Is this a safe assumption?

Does such an assumption mean I abandon the Word when I speak with a non-believer? Of course not (The Word of God had better be a part of the fabric of my life). It does mean, though, that I have to be absolutely certain that I'm living out the life with Christ that I claim I espouse -- that "fabric of my life" thing. Otherwise I'm a living example that the Word of God just doesn't work -- that it's essentially worthless.

At times the direct approach is going to be perfect. At times it's going to come off as more of an assault. This is yet another example that being armed with knowledge is not always enough. Our knowledge must continually be used in conjunction with wisdom that God will give (James 1:5). I could probably sit and spout verses and opinions to someone for a very long time, but I may be saying a lot of stuff that the listener doesn't need to hear.

Agree? Disagree?

4 comments:

Leroy said...

As Christian we don't have an "on/off" switch when it comes to using the Bible's wisdom or not using the Bible's wisdom. Sometimes we choose to do just that though. I'm an avid believer that we should live Monday-Saturday the way we do on Sunday. Woo-hoo!! I used the word avid in a sentence!!

But we do need to be aware of our audience when we speak to them and realize that the Bible may not mean a thing to them. As such, we should "season" our words with the wisdom that you mention.

I think that's pretty much a paraphrase of what you said. Since that's the case, I guess I just wasted a few bytes of someone's hard-drive space. Heh, heh, heh...

Preston said...

I think of how Jesus related to people through the use of parables. If we think about it, Jesus use of scripture was really limited and it really only occurs when he is speaking to the Pharisees or when he is fulfilling a prophecy. I am intrigued by Jesus' use of parables as I think it relates to peoples common sense and it works its convictions straight to peoples heart in a natural sense. I struggle with how we as Christians can evangelize through the use of parables and see if we make a greater impact on our world. Just a thought.
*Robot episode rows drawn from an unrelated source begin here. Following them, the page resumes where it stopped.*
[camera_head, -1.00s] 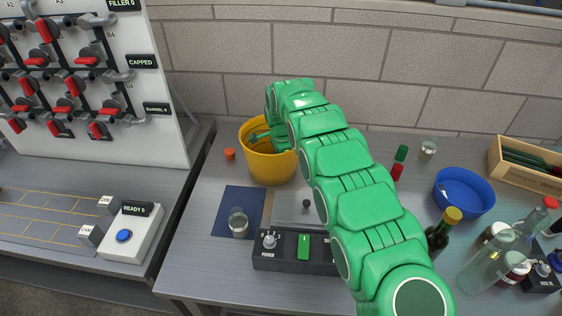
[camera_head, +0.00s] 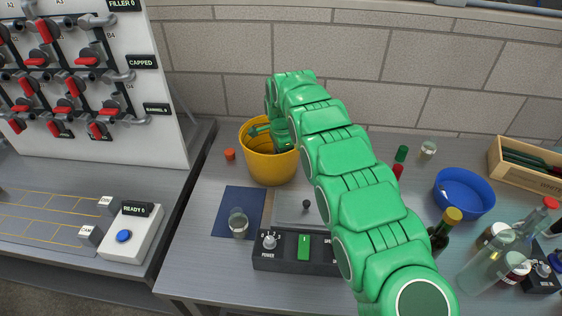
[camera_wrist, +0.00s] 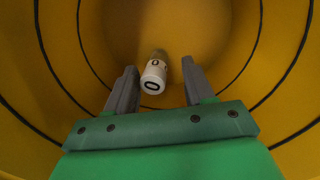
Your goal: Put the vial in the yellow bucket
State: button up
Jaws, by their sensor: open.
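The yellow bucket (camera_head: 270,168) stands on the table near the wall. My gripper (camera_head: 262,131) reaches down into its mouth. In the wrist view the bucket's yellow inside (camera_wrist: 215,30) surrounds my gripper (camera_wrist: 158,82). The vial (camera_wrist: 154,75), with a white label and dark marks, shows inside the bucket, between and just beyond the open fingertips. A gap shows on both sides of it, so the fingers look apart from it. The vial is hidden in the head view.
A glass (camera_head: 238,222) stands on a blue mat (camera_head: 231,200) in front of the bucket. A black control box (camera_head: 290,252) sits at the table's front. A blue bowl (camera_head: 465,192), bottles (camera_head: 490,262) and a wooden crate (camera_head: 505,170) are at the right.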

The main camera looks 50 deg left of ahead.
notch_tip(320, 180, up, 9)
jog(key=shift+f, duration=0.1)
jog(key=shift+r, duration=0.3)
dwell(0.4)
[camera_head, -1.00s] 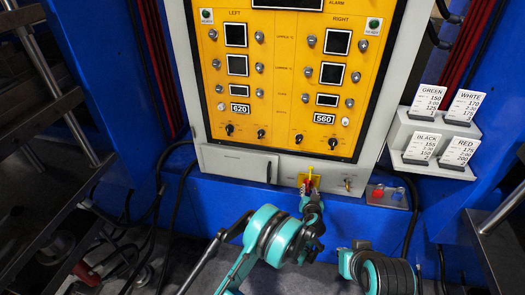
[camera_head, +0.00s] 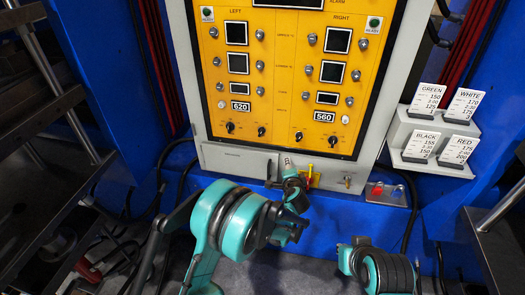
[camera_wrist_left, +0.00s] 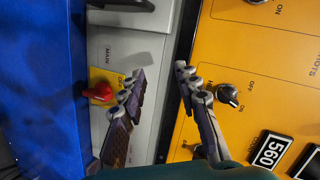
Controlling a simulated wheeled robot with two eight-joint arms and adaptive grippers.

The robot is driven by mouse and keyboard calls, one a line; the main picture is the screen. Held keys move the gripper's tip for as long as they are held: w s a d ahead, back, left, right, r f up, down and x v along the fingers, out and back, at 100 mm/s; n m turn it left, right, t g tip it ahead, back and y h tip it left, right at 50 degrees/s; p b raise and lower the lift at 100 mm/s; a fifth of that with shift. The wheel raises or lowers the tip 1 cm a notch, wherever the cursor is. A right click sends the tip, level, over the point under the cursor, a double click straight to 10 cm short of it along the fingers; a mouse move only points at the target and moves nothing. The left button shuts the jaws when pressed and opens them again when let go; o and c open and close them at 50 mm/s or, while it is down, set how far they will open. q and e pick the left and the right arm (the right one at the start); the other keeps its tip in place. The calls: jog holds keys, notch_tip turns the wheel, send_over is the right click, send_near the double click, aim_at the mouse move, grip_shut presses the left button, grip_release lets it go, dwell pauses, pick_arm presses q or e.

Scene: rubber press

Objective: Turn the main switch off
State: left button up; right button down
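The main switch is a red handle on a yellow plate (camera_head: 315,180), low on the cabinet front. In the left wrist view its red handle (camera_wrist_left: 97,93) stands beside the word MAIN, outside the finger gap and left of the nearer finger. My left gripper (camera_wrist_left: 157,76) is open, with nothing between its fingers. In the head view the left gripper (camera_head: 288,164) is just left of the switch, in front of the grey strip, and part of the switch is hidden behind it. My right arm shows at the lower right, but its gripper is not visible.
The yellow control panel (camera_head: 285,105) with knobs and displays is above the switch. A card holder (camera_head: 405,135) stands farther right. A black knob (camera_wrist_left: 228,95) is near the right finger.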

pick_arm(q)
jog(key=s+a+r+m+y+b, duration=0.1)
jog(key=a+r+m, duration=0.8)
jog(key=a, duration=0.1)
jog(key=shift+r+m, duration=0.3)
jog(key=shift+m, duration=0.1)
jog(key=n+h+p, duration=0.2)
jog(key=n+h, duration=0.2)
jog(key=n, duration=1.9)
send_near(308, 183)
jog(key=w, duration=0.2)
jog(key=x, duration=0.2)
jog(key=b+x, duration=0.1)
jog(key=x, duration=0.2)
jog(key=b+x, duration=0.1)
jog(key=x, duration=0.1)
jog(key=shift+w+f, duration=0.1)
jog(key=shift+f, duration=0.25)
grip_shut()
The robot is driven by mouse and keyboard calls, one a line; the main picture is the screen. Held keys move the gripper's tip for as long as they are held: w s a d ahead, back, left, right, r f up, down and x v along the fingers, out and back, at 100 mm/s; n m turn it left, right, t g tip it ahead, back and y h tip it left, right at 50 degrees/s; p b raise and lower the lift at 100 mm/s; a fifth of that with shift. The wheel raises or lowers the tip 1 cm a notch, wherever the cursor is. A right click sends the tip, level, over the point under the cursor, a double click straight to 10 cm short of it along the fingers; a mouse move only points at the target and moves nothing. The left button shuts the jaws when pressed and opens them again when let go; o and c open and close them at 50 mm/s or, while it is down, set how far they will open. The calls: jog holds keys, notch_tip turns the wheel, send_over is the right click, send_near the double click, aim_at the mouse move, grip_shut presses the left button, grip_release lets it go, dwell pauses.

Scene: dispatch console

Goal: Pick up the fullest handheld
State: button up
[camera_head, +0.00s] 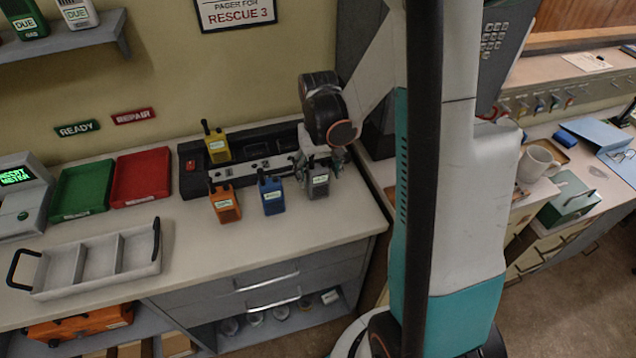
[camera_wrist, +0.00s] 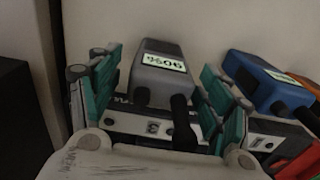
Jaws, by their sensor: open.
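A grey handheld (camera_head: 318,184) stands at the right end of the charger bank (camera_head: 190,160) on the counter. In the wrist view the grey handheld (camera_wrist: 160,77) lies between the teal fingers of my open gripper (camera_wrist: 163,88), with gaps at both sides. Its label appears upside down and seems to read 90%. A blue handheld (camera_head: 271,195) and an orange handheld (camera_head: 224,206) stand to its left. A yellow handheld (camera_head: 217,146) stands further back. Their label readings are too small to tell. My gripper (camera_head: 325,160) is at the grey handheld, partly hidden by my wrist.
A grey divided tray (camera_head: 125,232) with black handles sits at the front left. A green tray (camera_head: 82,190) and a red tray (camera_head: 141,177) lie behind it, beside a meter (camera_head: 22,195). A dark box stands close to the right of my wrist.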

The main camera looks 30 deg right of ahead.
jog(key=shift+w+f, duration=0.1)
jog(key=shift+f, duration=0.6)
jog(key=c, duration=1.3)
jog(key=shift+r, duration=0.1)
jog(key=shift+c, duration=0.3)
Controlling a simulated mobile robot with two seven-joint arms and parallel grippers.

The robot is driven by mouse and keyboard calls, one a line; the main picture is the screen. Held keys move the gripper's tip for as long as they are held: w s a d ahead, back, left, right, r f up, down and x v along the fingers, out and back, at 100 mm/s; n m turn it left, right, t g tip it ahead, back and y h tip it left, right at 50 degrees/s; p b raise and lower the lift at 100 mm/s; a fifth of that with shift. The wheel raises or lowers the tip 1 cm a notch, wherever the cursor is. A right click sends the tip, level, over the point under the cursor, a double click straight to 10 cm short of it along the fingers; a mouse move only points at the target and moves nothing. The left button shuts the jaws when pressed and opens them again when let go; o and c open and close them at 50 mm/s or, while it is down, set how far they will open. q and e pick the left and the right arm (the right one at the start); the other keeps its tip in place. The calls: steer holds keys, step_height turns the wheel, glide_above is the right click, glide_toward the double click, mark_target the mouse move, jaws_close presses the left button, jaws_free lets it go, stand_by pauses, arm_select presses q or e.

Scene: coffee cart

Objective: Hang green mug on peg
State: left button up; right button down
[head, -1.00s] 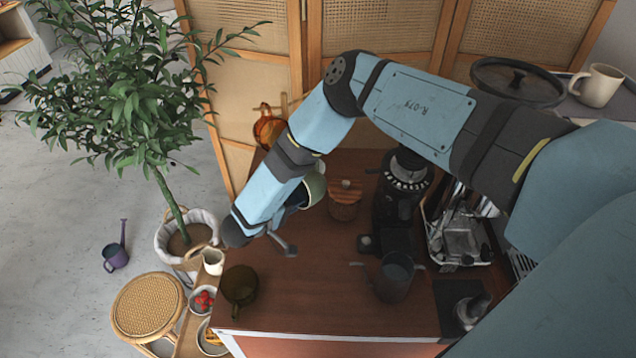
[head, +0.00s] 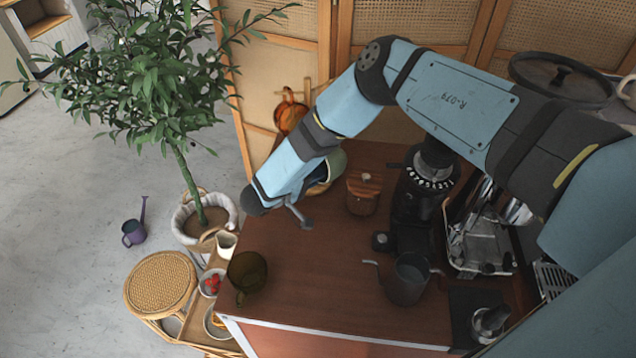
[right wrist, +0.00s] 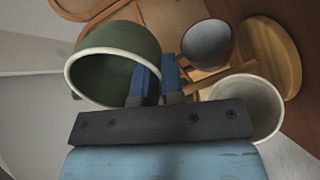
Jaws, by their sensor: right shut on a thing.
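The green mug (right wrist: 110,60) has a pale rim and fills the left of the right wrist view, its mouth turned toward the camera. In the head view the green mug (head: 336,164) shows partly behind my right forearm. My right gripper (right wrist: 157,84) is shut at the mug's right side, with both blue fingers close together. The handle is hidden between the fingers. A wooden peg (right wrist: 228,76) sticks out just right of the fingers, apart from the mug as far as I can tell. My left gripper is out of view.
An amber mug (head: 290,114) hangs by the rattan screen. A grey-blue mug (right wrist: 207,42) and a white cup (right wrist: 252,108) are right of the fingers in the wrist view. A wooden-lidded jar (head: 363,194), grinder (head: 412,220) and dark pitcher (head: 407,280) stand on the cart.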

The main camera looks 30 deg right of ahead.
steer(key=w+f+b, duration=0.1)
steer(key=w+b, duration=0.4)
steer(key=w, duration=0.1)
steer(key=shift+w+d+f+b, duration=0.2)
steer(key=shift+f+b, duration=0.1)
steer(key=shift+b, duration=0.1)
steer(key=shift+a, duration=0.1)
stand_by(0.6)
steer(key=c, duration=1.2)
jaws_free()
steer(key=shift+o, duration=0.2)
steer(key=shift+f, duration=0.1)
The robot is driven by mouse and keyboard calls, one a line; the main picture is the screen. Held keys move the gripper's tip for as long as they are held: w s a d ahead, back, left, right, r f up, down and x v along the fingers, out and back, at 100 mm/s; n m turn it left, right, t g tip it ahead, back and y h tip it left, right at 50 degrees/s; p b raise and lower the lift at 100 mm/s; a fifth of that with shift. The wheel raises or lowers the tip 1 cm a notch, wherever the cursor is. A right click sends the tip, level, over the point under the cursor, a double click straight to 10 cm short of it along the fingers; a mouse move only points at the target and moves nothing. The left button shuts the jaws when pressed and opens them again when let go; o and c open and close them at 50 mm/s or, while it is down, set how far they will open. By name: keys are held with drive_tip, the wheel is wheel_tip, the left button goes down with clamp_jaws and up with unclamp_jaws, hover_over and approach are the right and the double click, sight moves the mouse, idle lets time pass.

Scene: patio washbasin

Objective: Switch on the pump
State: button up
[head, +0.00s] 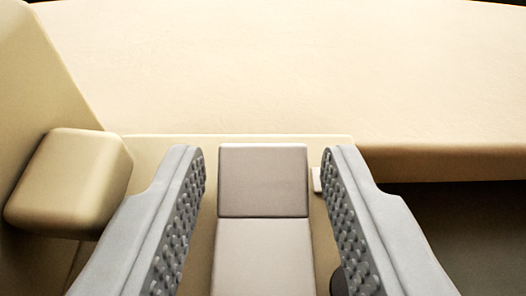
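My gripper (264,158) is open, with its two grey, studded fingers reaching forward from the bottom of the head view. Between them is a taupe two-part block (263,181), with a darker upper face and a paler lower face. It looks like a rocker switch, but no marking shows that it is the pump's. A narrow gap shows on each side between the block and the fingers. The block stands in front of a beige panel (335,142). Whether the switch is on or off cannot be told.
A rounded beige block (72,180) sticks out left of my left finger, beside a slanted beige wall (40,70). A small pale tab (316,180) shows by the right finger. A broad cream surface (290,65) lies beyond. A dark recess (460,225) is at lower right.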

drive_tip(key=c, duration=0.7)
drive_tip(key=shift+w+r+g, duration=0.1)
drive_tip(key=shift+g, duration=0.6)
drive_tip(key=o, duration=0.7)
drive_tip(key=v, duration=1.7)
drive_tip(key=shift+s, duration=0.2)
BTW - I used the word "intrigued" in a sentence!

Anonymous said...

I've yet to apologize for wearing my wedding band or say I'm sorry for showing someone a picture of my wife. When Peter addressed the leaders in the Sandhedrin he tells them, "For we cannot but speak the things which we have seen and heard." And again Paul writes to the Church in Corinth, "For the message of the cross is foolishness to those are perishing, but to those who are being saved it is the power of God." Non-Christians will not get it, good people will not understand, many theologians will stumble at His word. Whether or not you say, "The Bible says..." the Living Word dwells in your heart! You will not be able to help it! Yet there is that nagging underlying feeling of, "Are they tired of hearing me talk about the many ways that God has worked in my life?" I'm very sure that the Non-Christian will walk away thinking (both positively and negatively) about the joy that you have the peace that he/she just can't place. O, the wonderful working of the Holy Spirit and the effectual calling of God! "I planted, Apollos watered, but God gave the increase." ~Paul to the Corinthians. There is no need to apologize for the joy that we share in Christ Jesus.

Dean Lusk said...

"Yet there is that nagging underlying feeling of, 'Are they tired of hearing me talk about the many ways that God has worked in my life?' I'm very sure that the Non-Christian will walk away thinking (both positively and negatively) about the joy that you have the peace that he/she just can't place... There is no need to apologize for the joy that we share in Christ Jesus."

I totally agree. I was a little wary of sounding like I'm afraid of, or apprehensive about, talking about Christ to people. That's not the case. I just find that I choose my words differently for believers and non-believers.

Preston's note about parables makes a very compelling point. Jesus spoke Scriptures to those who knew them and claimed to live by them.